(WRITTEN EXERCISE) Pick out every line with the word "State" and copy it.

◇ ◇ ◇

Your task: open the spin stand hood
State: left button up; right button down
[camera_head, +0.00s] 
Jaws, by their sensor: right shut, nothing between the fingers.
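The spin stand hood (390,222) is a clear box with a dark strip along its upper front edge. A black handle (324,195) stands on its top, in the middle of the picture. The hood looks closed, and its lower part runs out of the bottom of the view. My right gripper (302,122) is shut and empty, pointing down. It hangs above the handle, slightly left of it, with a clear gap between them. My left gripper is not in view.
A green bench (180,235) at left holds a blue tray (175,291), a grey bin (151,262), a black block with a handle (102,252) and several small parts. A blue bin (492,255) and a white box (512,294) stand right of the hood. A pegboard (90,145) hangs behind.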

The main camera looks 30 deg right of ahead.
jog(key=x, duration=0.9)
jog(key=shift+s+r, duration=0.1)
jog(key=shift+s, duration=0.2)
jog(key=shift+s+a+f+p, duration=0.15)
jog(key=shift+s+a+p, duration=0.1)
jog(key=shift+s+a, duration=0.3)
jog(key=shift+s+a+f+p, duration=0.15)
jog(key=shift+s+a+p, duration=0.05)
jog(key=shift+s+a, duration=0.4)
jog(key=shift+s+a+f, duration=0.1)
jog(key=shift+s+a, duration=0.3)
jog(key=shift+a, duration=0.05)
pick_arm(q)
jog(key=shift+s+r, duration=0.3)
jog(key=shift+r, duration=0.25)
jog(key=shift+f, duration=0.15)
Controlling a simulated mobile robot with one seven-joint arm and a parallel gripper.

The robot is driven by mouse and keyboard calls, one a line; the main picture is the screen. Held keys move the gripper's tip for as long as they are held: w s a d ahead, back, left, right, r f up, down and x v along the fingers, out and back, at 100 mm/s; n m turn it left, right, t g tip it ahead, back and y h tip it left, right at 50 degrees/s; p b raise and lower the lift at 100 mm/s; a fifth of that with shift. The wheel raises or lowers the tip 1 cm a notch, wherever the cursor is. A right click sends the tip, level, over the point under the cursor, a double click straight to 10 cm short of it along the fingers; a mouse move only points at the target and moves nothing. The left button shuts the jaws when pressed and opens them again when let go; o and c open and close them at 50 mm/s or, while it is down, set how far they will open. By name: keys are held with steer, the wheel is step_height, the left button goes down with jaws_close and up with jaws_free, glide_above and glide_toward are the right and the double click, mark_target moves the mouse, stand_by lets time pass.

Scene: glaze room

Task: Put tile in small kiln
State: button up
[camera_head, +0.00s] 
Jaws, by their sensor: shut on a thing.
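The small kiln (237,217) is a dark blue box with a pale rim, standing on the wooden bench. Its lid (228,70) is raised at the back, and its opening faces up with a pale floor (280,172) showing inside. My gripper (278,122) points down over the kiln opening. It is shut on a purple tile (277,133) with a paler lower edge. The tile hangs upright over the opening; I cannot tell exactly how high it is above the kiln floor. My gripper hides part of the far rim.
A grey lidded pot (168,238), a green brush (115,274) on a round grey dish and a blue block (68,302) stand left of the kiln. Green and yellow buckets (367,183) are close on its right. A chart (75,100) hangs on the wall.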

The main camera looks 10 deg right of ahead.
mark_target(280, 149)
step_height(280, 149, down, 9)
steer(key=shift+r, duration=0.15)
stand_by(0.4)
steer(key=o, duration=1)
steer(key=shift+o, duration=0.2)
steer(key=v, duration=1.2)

◇ ◇ ◇

(CORRECT RESULT)
State: left button up; right button down
State: button up

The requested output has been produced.